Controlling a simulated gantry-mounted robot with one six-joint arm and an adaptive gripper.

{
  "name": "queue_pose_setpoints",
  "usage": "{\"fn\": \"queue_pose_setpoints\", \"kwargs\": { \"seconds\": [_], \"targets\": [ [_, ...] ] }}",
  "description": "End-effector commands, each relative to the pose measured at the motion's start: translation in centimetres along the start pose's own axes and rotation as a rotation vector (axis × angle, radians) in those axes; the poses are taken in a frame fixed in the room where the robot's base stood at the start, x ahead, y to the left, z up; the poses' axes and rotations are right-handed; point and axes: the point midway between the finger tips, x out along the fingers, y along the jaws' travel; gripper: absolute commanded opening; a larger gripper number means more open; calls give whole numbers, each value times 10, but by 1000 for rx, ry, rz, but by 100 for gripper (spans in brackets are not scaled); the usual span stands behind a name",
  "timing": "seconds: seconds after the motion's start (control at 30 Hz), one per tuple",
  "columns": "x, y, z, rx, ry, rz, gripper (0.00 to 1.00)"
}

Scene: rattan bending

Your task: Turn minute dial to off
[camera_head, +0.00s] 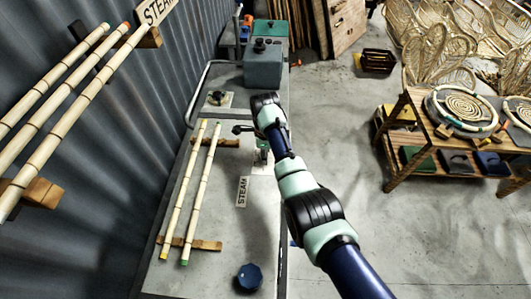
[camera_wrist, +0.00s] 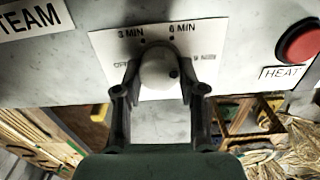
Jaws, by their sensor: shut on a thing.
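The minute dial (camera_wrist: 158,66) is a pale round knob with a dark dot on its right side. It sits on a white plate (camera_wrist: 104,45) marked OFF, 3 MIN, 6 MIN and 9 MIN; the dot lies toward the 9 MIN side. My gripper (camera_wrist: 159,80) is shut on the dial, one dark finger on each side. In the head view, my gripper (camera_head: 262,157) points down at the bench near its right edge, and the dial is hidden there.
A red HEAT button (camera_wrist: 299,43) is right of the plate. A STEAM label (camera_head: 243,191) lies on the grey bench (camera_head: 225,270). Two bamboo poles (camera_head: 188,195) lie left of my gripper. A blue knob (camera_head: 249,277) is at the near end.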

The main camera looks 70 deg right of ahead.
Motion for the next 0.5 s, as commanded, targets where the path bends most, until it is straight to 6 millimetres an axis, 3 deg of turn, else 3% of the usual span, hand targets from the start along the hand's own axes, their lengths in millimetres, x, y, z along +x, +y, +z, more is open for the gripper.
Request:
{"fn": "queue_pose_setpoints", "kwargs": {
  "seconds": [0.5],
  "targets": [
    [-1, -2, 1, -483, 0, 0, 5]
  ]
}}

——————

◆ What you need to do: Copy out only the lines from the one containing "Scene: rattan bending" through the one containing "[camera_wrist, +0.00s]", exactly, with both ends. Any picture is left out.

◆ Output of the task:
Scene: rattan bending

Your task: Turn minute dial to off
[camera_head, +0.00s] 
[camera_wrist, +0.00s] 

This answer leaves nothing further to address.